Stated task: Give back the exact lines spanning from the line with "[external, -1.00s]" to the line with "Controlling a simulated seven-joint", with both of those lines included and no others.

Records for the task:
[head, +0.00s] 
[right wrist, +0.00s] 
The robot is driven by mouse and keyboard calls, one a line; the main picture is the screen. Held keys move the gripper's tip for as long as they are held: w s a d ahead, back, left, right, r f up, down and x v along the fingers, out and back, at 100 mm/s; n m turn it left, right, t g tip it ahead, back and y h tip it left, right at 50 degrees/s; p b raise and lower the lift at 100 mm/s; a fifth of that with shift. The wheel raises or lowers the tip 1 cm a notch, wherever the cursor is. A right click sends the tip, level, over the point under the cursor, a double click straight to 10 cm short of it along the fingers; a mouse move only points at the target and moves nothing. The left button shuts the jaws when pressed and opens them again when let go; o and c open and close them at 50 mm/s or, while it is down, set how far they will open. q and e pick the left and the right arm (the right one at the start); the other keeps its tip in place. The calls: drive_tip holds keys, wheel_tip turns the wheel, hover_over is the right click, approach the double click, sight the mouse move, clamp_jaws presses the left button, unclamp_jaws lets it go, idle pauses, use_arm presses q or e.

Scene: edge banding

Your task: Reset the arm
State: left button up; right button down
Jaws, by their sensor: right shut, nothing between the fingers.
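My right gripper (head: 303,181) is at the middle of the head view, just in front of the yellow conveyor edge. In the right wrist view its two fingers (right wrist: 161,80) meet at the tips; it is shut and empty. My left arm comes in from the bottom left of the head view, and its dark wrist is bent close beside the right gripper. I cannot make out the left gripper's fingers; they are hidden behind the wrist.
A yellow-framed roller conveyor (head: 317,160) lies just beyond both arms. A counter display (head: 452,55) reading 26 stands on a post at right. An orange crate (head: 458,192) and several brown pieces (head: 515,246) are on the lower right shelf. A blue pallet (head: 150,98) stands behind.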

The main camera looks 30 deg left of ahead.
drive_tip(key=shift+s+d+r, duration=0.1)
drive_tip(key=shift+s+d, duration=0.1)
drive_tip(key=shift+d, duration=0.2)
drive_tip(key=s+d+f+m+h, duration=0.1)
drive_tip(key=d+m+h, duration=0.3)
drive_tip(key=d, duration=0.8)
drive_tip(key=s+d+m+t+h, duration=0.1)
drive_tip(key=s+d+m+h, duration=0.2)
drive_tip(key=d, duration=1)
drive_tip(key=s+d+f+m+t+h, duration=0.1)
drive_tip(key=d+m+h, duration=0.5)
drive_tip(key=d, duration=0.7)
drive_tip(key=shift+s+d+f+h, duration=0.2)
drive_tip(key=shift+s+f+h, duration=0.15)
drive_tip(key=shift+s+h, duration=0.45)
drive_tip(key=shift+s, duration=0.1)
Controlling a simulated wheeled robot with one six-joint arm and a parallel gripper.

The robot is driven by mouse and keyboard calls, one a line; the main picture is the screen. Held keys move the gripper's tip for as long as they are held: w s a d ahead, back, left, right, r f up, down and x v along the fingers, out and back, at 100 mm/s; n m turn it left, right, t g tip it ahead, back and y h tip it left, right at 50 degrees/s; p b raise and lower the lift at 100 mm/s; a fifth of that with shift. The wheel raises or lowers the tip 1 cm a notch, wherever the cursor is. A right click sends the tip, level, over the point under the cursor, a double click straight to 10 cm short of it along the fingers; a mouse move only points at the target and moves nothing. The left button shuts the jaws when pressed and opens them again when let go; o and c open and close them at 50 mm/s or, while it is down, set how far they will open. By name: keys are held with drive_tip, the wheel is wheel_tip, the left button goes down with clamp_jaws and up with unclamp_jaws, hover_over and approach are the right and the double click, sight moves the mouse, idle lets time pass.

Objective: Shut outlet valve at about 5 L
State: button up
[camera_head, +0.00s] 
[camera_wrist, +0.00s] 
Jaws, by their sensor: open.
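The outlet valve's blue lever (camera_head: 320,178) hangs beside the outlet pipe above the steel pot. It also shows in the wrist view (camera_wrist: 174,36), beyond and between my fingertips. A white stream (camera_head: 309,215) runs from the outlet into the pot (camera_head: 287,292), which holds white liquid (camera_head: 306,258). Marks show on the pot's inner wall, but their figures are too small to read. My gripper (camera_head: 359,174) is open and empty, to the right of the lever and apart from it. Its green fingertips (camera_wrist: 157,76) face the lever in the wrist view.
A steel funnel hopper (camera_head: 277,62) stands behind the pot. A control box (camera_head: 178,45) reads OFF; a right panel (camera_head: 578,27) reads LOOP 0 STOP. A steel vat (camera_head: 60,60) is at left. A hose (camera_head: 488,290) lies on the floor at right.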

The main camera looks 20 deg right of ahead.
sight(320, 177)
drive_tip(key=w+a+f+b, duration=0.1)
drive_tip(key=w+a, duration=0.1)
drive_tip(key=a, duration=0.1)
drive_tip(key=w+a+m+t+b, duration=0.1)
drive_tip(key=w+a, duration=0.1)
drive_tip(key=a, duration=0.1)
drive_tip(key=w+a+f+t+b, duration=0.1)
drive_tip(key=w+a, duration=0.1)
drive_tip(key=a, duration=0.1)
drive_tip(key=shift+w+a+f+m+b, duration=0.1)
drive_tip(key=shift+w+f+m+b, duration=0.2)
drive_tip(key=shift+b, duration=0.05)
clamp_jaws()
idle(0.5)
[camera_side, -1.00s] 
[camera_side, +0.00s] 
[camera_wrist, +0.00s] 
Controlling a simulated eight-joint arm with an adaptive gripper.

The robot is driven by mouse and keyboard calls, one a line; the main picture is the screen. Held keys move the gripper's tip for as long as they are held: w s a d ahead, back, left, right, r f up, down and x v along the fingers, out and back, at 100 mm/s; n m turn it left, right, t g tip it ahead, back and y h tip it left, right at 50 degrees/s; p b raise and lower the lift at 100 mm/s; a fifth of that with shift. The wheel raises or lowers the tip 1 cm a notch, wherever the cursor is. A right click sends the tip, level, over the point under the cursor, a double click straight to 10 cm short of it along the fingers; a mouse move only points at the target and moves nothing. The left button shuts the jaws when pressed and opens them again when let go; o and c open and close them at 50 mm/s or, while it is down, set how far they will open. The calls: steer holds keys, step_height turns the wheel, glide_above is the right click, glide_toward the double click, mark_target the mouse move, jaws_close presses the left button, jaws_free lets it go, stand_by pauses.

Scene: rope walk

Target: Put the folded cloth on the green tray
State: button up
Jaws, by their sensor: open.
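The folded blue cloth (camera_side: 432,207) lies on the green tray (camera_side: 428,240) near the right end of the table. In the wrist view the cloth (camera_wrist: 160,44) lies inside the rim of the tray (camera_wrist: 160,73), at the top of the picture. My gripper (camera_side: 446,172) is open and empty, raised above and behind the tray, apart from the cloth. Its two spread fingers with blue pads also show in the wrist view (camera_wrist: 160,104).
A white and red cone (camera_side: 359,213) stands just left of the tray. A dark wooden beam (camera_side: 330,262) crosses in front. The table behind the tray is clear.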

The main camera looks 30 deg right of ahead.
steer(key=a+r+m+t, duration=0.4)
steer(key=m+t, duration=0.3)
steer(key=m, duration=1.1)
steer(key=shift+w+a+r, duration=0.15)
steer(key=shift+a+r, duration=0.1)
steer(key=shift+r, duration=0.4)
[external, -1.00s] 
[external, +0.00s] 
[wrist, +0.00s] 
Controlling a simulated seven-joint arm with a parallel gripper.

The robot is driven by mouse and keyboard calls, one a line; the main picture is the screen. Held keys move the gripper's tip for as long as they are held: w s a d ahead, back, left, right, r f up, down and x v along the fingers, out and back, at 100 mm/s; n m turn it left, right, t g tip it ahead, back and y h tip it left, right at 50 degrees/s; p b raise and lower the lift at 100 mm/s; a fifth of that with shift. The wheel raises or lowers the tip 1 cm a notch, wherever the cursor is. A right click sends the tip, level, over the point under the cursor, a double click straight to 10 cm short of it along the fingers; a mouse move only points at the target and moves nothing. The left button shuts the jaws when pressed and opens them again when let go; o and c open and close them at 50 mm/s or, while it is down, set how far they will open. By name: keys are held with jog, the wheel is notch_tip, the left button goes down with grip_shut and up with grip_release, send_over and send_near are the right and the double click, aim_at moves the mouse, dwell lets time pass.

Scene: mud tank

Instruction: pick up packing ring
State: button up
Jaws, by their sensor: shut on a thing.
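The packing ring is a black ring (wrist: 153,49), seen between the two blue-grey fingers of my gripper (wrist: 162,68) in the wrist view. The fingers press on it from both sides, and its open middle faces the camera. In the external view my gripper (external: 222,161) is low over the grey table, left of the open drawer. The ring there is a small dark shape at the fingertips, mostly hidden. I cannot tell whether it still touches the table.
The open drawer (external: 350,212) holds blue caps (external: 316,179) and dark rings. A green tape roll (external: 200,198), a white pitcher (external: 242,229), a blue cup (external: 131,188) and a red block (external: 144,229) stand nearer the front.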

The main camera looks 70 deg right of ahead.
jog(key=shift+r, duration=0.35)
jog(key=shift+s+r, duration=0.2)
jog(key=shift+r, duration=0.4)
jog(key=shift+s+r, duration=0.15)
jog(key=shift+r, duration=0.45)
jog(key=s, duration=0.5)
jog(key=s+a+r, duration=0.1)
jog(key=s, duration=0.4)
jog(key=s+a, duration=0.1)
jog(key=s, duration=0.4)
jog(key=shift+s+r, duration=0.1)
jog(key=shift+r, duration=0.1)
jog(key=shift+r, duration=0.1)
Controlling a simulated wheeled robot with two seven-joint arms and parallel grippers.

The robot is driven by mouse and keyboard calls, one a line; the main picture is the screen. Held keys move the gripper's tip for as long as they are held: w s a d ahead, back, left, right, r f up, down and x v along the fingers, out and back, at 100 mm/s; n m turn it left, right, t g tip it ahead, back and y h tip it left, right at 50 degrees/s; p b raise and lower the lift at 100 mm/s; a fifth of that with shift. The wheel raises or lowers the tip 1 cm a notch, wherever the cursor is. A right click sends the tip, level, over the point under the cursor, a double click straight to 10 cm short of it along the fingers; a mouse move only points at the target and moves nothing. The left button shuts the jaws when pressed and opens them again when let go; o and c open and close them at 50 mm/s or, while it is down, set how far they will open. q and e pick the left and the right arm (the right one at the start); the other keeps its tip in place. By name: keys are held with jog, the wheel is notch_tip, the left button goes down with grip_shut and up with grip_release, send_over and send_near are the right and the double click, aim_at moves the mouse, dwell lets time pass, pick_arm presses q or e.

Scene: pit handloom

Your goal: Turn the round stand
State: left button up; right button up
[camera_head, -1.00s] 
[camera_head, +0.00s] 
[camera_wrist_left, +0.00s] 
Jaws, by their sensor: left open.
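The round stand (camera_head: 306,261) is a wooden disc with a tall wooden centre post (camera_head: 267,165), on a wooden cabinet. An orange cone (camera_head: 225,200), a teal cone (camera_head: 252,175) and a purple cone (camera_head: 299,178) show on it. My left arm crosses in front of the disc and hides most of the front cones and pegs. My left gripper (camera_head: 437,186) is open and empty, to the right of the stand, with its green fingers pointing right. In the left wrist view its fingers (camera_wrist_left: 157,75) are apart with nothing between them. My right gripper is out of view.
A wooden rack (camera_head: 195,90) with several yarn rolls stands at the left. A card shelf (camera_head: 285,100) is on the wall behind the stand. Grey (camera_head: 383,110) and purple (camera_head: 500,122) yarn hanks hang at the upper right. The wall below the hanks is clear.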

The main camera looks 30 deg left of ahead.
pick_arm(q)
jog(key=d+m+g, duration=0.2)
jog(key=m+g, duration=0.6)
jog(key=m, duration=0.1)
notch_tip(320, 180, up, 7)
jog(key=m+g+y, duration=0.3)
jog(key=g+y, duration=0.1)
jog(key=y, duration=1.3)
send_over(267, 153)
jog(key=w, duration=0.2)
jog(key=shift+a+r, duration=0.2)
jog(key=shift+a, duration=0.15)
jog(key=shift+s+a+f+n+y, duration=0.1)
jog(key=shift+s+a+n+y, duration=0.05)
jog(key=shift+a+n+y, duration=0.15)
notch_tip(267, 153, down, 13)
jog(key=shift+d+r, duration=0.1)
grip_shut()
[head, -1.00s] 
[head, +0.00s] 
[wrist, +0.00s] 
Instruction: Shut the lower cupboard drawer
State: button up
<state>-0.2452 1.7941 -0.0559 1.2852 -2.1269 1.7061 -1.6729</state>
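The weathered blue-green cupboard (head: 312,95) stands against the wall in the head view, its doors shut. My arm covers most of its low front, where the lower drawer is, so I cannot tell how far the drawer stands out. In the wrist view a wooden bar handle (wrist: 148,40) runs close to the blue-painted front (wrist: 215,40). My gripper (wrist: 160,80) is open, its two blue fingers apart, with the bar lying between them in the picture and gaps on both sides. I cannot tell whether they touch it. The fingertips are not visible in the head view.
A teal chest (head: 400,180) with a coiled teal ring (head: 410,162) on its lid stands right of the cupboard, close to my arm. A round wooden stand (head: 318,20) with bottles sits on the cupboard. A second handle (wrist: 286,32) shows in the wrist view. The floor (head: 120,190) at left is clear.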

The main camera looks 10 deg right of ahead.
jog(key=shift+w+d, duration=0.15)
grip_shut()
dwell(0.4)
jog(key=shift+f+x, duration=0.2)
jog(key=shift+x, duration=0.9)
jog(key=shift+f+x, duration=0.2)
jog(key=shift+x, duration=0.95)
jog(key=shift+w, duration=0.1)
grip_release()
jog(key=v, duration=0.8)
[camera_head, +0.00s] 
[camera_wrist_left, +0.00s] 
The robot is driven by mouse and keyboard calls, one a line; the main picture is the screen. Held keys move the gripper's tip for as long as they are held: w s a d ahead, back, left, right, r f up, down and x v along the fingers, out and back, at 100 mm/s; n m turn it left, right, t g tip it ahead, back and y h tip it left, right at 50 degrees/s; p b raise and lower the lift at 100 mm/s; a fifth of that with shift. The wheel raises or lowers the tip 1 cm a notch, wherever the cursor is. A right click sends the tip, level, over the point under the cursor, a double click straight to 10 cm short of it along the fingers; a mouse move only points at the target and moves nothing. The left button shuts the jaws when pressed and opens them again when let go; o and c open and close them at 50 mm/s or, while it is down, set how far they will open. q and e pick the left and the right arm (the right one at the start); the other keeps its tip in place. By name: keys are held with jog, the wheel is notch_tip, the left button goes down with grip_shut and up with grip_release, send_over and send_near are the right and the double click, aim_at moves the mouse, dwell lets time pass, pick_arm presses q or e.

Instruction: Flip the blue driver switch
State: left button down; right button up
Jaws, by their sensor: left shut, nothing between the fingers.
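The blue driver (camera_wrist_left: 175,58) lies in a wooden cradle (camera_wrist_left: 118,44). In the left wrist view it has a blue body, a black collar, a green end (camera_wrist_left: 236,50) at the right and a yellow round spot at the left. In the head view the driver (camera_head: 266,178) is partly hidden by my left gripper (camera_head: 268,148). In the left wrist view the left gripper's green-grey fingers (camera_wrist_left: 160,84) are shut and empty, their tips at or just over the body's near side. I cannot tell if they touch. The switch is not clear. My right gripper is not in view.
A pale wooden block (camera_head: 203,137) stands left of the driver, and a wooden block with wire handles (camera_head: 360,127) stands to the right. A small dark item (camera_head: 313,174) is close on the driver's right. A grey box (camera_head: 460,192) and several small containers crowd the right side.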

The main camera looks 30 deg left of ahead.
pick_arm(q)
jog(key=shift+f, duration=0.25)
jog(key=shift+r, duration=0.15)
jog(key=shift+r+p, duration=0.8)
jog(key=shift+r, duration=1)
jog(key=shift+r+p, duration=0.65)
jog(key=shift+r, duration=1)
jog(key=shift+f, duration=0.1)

Worked answer:
[external, -1.00s] 
[external, +0.00s] 
[wrist, +0.00s] 
Controlling a simulated seven-joint arm with a parallel gripper.

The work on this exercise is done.